*Problem to solve*
Write out the full set of records exactly. Any pictures in them do not belong in the copy.

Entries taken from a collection
------
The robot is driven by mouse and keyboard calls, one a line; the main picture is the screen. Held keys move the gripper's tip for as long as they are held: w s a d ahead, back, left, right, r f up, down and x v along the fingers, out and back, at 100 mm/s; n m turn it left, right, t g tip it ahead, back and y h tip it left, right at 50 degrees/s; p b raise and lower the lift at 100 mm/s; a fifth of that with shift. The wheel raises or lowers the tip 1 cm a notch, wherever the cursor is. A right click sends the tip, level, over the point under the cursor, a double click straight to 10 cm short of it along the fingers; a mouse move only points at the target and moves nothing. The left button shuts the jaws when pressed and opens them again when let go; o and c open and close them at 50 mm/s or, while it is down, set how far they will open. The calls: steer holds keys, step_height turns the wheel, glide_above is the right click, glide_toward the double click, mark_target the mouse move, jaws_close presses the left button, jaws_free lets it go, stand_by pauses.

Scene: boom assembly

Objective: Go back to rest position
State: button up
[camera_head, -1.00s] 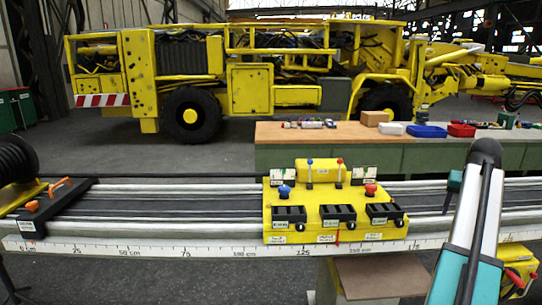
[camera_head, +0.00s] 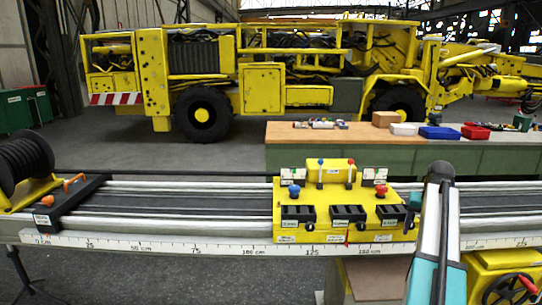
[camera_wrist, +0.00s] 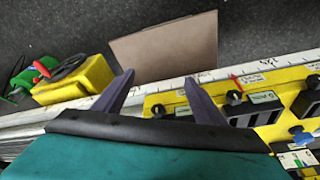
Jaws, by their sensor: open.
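My gripper (camera_wrist: 158,98) shows in the wrist view with its two dark fingers spread wide and nothing between them. It hangs over the front edge of the boom (camera_head: 180,240), beside the yellow control box (camera_head: 328,222).
A dark end block with orange levers (camera_head: 66,203) and a black reel (camera_head: 24,160) sit at the boom's left. Behind is a workbench (camera_head: 345,134) with red and blue bins. A yellow machine (camera_head: 262,88) stands farther back.

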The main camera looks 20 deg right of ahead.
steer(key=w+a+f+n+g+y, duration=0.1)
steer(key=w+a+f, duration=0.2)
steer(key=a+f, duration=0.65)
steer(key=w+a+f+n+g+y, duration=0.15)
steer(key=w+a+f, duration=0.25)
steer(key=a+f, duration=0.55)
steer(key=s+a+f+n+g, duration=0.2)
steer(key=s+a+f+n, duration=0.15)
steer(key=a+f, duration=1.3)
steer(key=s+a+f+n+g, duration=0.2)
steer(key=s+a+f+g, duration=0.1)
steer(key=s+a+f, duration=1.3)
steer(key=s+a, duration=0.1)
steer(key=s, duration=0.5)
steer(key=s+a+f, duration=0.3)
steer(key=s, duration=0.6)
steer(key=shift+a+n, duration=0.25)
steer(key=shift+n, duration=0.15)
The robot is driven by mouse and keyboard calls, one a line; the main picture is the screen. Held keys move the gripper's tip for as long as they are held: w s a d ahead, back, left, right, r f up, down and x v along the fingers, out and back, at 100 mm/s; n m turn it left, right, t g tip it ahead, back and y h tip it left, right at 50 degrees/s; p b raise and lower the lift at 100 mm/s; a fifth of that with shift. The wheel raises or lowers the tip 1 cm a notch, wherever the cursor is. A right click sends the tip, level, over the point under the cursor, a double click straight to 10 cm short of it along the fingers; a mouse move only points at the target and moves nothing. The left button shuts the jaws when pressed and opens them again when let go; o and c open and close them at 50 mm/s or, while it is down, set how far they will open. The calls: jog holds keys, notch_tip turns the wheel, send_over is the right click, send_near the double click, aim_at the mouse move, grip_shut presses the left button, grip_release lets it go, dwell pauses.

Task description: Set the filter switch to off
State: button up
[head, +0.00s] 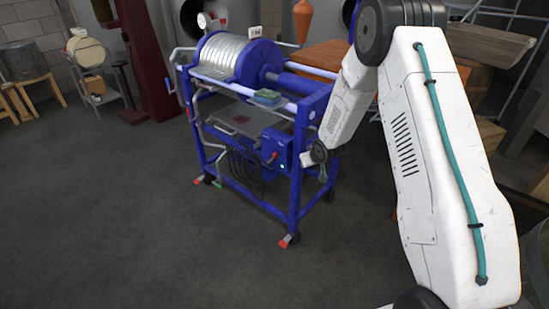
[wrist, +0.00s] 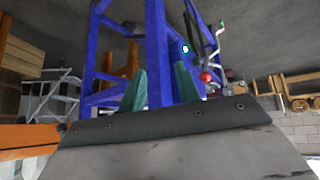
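The filter is a blue-framed cart with a stack of silvery plates (head: 225,57). A blue box (head: 276,146) sits low on its near side, with a red-tipped lever (head: 273,156) and a small lit lamp (head: 282,166). This looks like the switch; its setting is too small to read. In the wrist view a red ball knob (wrist: 206,77) shows just right of the fingers, and the lamp (wrist: 185,48) glows above.
Blue frame posts (wrist: 157,50) stand close beyond the fingers. A green sponge-like block (head: 266,97) lies on the cart's rail. Red-tipped caster levers (head: 285,241) stick out at floor level. The grey floor (head: 130,220) left and in front of the cart is clear.

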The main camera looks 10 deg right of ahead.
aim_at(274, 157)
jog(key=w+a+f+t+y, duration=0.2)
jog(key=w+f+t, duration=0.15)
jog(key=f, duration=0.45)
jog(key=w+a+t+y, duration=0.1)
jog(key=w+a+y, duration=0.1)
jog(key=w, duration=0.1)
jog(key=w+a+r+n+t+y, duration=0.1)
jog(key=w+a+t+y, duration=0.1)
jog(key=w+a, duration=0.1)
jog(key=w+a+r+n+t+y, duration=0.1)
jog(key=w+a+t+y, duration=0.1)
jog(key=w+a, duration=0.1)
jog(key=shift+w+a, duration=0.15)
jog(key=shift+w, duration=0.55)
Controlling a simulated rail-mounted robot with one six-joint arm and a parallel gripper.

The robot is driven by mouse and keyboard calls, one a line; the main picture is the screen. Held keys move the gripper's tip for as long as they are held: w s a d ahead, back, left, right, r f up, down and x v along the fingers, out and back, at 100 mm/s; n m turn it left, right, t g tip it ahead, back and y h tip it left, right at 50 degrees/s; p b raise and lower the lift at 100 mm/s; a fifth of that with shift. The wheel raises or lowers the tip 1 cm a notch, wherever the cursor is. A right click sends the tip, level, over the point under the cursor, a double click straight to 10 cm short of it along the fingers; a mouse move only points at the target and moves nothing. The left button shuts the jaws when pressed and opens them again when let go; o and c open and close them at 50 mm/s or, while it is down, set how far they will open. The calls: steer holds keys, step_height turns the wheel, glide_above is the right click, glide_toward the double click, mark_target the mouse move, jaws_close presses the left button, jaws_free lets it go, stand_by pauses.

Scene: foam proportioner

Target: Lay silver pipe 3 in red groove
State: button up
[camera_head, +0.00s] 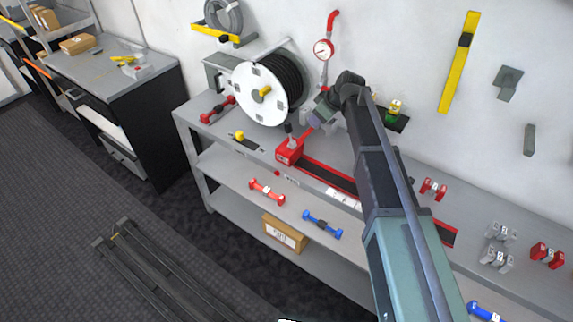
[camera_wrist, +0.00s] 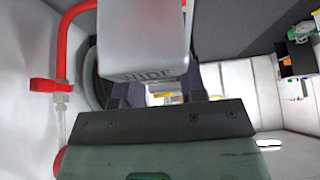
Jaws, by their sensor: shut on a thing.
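My gripper (camera_head: 328,106) is at the end of the arm, above the back part of the bench beside the hose reel. A long red rail with a dark channel, which looks like the red groove (camera_head: 325,176), lies along the bench below my gripper. My arm hides part of it.
A white hose reel (camera_head: 262,92) stands left of my gripper. A red pipe with a gauge (camera_head: 323,50) rises on the wall behind. Red fittings (camera_head: 433,188) and silver fittings (camera_head: 500,232) stand at the right. A blue fitting (camera_head: 322,224) lies on the shelf below.

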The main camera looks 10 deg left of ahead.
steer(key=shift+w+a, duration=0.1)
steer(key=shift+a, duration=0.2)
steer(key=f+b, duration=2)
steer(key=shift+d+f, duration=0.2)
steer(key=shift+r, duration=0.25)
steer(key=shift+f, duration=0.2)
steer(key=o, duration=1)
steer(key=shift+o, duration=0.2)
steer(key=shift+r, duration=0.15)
------
*Finished task*
The robot is driven by mouse and keyboard calls, one a line; the main picture is the screen. Held keys move the gripper's tip for as long as they are held: w s a d ahead, back, left, right, r f up, down and x v along the fingers, out and back, at 100 mm/s; n m turn it left, right, t g tip it ahead, back and y h tip it left, right at 50 degrees/s; p b raise and lower the lift at 100 mm/s; a fifth of that with shift. The wheel raises or lowers the tip 1 cm a notch, wherever the cursor is. A right click sends the tip, level, over the point under the cursor, a double click straight to 10 cm short of it along the fingers; a mouse move only points at the target and moves nothing. The left button shuts the jaws when pressed and opens them again when let go; o and c open and close them at 50 mm/s or, while it is down, set how far they will open. The calls: steer holds keys, step_height turns the wheel, glide_above is the right click, glide_toward the double click, mark_target the mouse move, jaws_close presses the left button, jaws_free lets it go, stand_by pauses.

Scene: boom assembly

Objective: Go back to rest position
State: button up
[camera_head, -1.00s] 
[camera_head, +0.00s] 
[camera_wrist, +0.00s] 
Jaws, by their sensor: open.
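My gripper (camera_wrist: 158,98) shows in the wrist view with its two dark fingers spread wide and nothing between them. It hangs over the front edge of the boom (camera_head: 180,240), beside the yellow control box (camera_head: 328,222).
A dark end block with orange levers (camera_head: 66,203) and a black reel (camera_head: 24,160) sit at the boom's left. Behind is a workbench (camera_head: 345,134) with red and blue bins. A yellow machine (camera_head: 262,88) stands farther back.

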The main camera looks 20 deg right of ahead.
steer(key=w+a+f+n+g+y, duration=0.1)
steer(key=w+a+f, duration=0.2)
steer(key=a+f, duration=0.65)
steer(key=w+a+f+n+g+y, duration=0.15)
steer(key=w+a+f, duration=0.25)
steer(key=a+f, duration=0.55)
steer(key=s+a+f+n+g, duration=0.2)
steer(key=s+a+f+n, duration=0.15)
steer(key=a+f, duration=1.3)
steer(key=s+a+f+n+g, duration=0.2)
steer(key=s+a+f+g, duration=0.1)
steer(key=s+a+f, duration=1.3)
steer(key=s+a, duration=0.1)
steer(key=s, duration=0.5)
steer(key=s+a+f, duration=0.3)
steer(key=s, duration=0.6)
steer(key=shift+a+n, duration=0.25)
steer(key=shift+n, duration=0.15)
The robot is driven by mouse and keyboard calls, one a line; the main picture is the screen. Held keys move the gripper's tip for as long as they are held: w s a d ahead, back, left, right, r f up, down and x v along the fingers, out and back, at 100 mm/s; n m turn it left, right, t g tip it ahead, back and y h tip it left, right at 50 degrees/s; p b raise and lower the lift at 100 mm/s; a fifth of that with shift. The wheel raises or lowers the tip 1 cm a notch, wherever the cursor is. A right click sends the tip, level, over the point under the cursor, a double click straight to 10 cm short of it along the fingers; a mouse move only points at the target and moves nothing. The left button shuts the jaws when pressed and opens them again when let go; o and c open and close them at 50 mm/s or, while it is down, set how far they will open. The calls: jog holds keys, notch_tip turns the wheel, send_over is the right click, send_near the double click, aim_at the mouse move, grip_shut presses the left button, grip_release lets it go, dwell pauses.

Task description: Set the filter switch to off
State: button up
[head, +0.00s] 
[wrist, +0.00s] 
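The filter is a blue-framed cart with a stack of silvery plates (head: 225,57). A blue box (head: 276,146) sits low on its near side, with a red-tipped lever (head: 273,156) and a small lit lamp (head: 282,166). This looks like the switch; its setting is too small to read. In the wrist view a red ball knob (wrist: 206,77) shows just right of the fingers, and the lamp (wrist: 185,48) glows above.
Blue frame posts (wrist: 157,50) stand close beyond the fingers. A green sponge-like block (head: 266,97) lies on the cart's rail. Red-tipped caster levers (head: 285,241) stick out at floor level. The grey floor (head: 130,220) left and in front of the cart is clear.

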The main camera looks 10 deg right of ahead.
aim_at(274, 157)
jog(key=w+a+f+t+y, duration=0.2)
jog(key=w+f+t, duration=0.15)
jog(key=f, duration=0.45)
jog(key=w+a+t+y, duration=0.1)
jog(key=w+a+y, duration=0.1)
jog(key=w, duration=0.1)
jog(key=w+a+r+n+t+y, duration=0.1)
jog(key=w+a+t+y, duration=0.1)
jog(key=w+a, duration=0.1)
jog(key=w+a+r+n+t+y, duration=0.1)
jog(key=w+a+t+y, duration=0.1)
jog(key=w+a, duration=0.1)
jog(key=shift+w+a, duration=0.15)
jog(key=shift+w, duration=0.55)
Controlling a simulated rail-mounted robot with one six-joint arm and a parallel gripper.

The robot is driven by mouse and keyboard calls, one a line; the main picture is the screen. Held keys move the gripper's tip for as long as they are held: w s a d ahead, back, left, right, r f up, down and x v along the fingers, out and back, at 100 mm/s; n m turn it left, right, t g tip it ahead, back and y h tip it left, right at 50 degrees/s; p b raise and lower the lift at 100 mm/s; a fifth of that with shift. The wheel raises or lowers the tip 1 cm a notch, wherever the cursor is. A right click sends the tip, level, over the point under the cursor, a double click straight to 10 cm short of it along the fingers; a mouse move only points at the target and moves nothing. The left button shuts the jaws when pressed and opens them again when let go; o and c open and close them at 50 mm/s or, while it is down, set how far they will open. The calls: steer holds keys, step_height turns the wheel, glide_above is the right click, glide_toward the double click, mark_target the mouse move, jaws_close presses the left button, jaws_free lets it go, stand_by pauses.

Scene: foam proportioner

Target: Lay silver pipe 3 in red groove
State: button up
[camera_head, +0.00s] 
[camera_wrist, +0.00s] 
Jaws, by their sensor: shut on a thing.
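My gripper (camera_head: 328,106) is at the end of the arm, above the back part of the bench beside the hose reel. A long red rail with a dark channel, which looks like the red groove (camera_head: 325,176), lies along the bench below my gripper. My arm hides part of it.
A white hose reel (camera_head: 262,92) stands left of my gripper. A red pipe with a gauge (camera_head: 323,50) rises on the wall behind. Red fittings (camera_head: 433,188) and silver fittings (camera_head: 500,232) stand at the right. A blue fitting (camera_head: 322,224) lies on the shelf below.

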The main camera looks 10 deg left of ahead.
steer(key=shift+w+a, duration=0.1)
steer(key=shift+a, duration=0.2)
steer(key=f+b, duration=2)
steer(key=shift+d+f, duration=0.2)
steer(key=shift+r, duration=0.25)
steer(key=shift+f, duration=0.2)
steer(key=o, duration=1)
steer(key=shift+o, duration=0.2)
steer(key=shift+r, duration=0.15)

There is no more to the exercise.